Give the material once more, word for word, without any images.
····················
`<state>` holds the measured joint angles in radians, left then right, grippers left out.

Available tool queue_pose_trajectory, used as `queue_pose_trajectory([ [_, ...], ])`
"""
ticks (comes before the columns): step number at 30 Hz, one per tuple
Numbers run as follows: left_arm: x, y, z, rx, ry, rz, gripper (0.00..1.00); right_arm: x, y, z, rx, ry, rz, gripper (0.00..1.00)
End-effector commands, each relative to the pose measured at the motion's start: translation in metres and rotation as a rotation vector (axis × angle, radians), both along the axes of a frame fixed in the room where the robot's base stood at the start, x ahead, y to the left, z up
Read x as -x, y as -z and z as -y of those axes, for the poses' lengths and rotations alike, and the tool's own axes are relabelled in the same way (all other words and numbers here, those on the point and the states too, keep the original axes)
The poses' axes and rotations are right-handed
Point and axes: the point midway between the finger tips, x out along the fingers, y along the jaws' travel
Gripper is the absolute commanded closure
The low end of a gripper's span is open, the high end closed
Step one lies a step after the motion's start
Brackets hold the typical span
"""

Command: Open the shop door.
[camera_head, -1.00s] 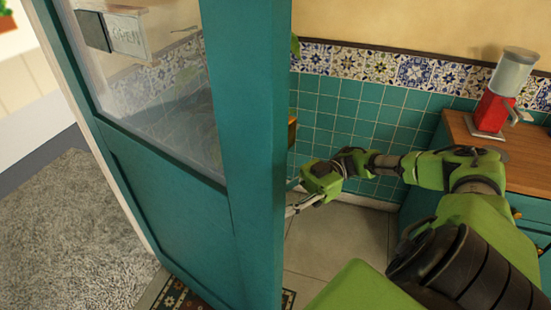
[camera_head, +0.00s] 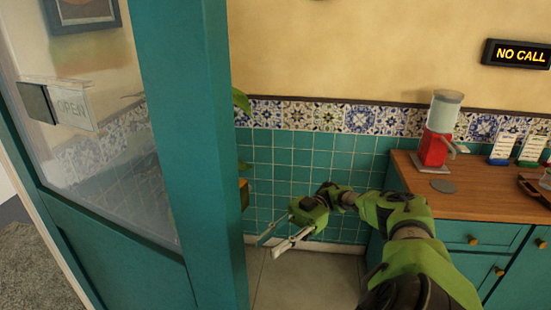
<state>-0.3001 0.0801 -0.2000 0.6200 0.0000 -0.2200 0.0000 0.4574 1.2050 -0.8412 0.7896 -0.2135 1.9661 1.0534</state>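The teal shop door (camera_head: 195,130), with a glass pane and an OPEN sign (camera_head: 70,108) on it, stands ajar at the left. Grey carpet shows past its left side and the tiled room past its right edge. My right gripper (camera_head: 270,240) is just right of the door's edge, in front of the tiled wall. Its two fingers are apart with nothing between them, and it does not touch the door. A handle is not clearly visible. My left gripper is not in view.
A wooden-topped teal cabinet (camera_head: 480,233) stands at the right, with a red dispenser (camera_head: 434,148) and small cards on it. The tiled wall (camera_head: 300,165) closes off the back. Light floor (camera_head: 300,280) is clear beside the door. A NO CALL sign (camera_head: 517,54) hangs on the wall.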

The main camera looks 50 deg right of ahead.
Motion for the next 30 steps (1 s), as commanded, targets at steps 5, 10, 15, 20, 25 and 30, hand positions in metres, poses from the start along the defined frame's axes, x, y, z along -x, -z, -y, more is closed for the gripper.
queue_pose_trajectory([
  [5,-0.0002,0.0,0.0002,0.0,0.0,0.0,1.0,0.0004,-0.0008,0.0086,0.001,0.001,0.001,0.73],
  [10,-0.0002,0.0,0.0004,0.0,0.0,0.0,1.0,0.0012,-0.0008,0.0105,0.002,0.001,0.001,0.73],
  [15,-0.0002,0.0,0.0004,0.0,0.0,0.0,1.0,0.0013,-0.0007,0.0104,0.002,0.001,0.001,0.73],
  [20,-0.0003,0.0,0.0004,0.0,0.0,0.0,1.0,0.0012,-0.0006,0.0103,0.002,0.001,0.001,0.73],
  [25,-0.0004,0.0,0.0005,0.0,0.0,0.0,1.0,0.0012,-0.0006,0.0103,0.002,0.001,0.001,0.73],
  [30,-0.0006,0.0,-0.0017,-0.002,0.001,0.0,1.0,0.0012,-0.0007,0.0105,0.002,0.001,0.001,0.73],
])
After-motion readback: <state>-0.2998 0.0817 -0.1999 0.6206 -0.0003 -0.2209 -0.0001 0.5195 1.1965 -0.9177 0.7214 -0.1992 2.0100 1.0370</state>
····················
OUTPUT:
`<state>` holds the measured joint angles in radians, left then right, grippers left out.

Available tool queue_pose_trajectory, used as `queue_pose_trajectory([ [_, ...], ])`
"""
ticks (comes before the columns): step number at 30 Hz, one per tuple
Numbers run as follows: left_arm: x, y, z, rx, ry, rz, gripper (0.00..1.00); right_arm: x, y, z, rx, ry, rz, gripper (0.00..1.00)
End-effector commands, each relative to the pose measured at the motion's start: translation in metres and rotation as a rotation vector (axis × angle, radians), both along the axes of a frame fixed in the room where the robot's base stood at the start, x ahead, y to the left, z up
Read x as -x, y as -z and z as -y of those axes, for the poses' lengths and rotations alike, and the tool's own axes are relabelled in the same way (all other words and numbers here, those on the point and the states too, keep the original axes)
The poses' axes and rotations are right-handed
Point and axes: the point midway between the finger tips, x out along the fingers, y along the jaws' travel
Gripper is the absolute commanded closure
The low end of a gripper's span is open, the high end closed
Step one lies a step after the motion's start
Brackets hold the typical span
"""

Command: Open the shop door.
[camera_head, -1.00s] 
[camera_head, +0.00s] 
<state>-0.3001 0.0801 -0.2000 0.6200 0.0000 -0.2200 0.0000 0.4574 1.2050 -0.8412 0.7896 -0.2135 1.9661 1.0534</state>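The teal shop door (camera_head: 195,130), with a glass pane and an OPEN sign (camera_head: 70,108) on it, stands ajar at the left. Grey carpet shows past its left side and the tiled room past its right edge. My right gripper (camera_head: 270,240) is just right of the door's edge, in front of the tiled wall. Its two fingers are apart with nothing between them, and it does not touch the door. A handle is not clearly visible. My left gripper is not in view.
A wooden-topped teal cabinet (camera_head: 480,233) stands at the right, with a red dispenser (camera_head: 434,148) and small cards on it. The tiled wall (camera_head: 300,165) closes off the back. Light floor (camera_head: 300,280) is clear beside the door. A NO CALL sign (camera_head: 517,54) hangs on the wall.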

The main camera looks 50 deg right of ahead.
Motion for the next 30 steps (1 s), as commanded, targets at steps 5, 10, 15, 20, 25 and 30, hand positions in metres, poses from the start along the defined frame's axes, x, y, z along -x, -z, -y, more is closed for the gripper.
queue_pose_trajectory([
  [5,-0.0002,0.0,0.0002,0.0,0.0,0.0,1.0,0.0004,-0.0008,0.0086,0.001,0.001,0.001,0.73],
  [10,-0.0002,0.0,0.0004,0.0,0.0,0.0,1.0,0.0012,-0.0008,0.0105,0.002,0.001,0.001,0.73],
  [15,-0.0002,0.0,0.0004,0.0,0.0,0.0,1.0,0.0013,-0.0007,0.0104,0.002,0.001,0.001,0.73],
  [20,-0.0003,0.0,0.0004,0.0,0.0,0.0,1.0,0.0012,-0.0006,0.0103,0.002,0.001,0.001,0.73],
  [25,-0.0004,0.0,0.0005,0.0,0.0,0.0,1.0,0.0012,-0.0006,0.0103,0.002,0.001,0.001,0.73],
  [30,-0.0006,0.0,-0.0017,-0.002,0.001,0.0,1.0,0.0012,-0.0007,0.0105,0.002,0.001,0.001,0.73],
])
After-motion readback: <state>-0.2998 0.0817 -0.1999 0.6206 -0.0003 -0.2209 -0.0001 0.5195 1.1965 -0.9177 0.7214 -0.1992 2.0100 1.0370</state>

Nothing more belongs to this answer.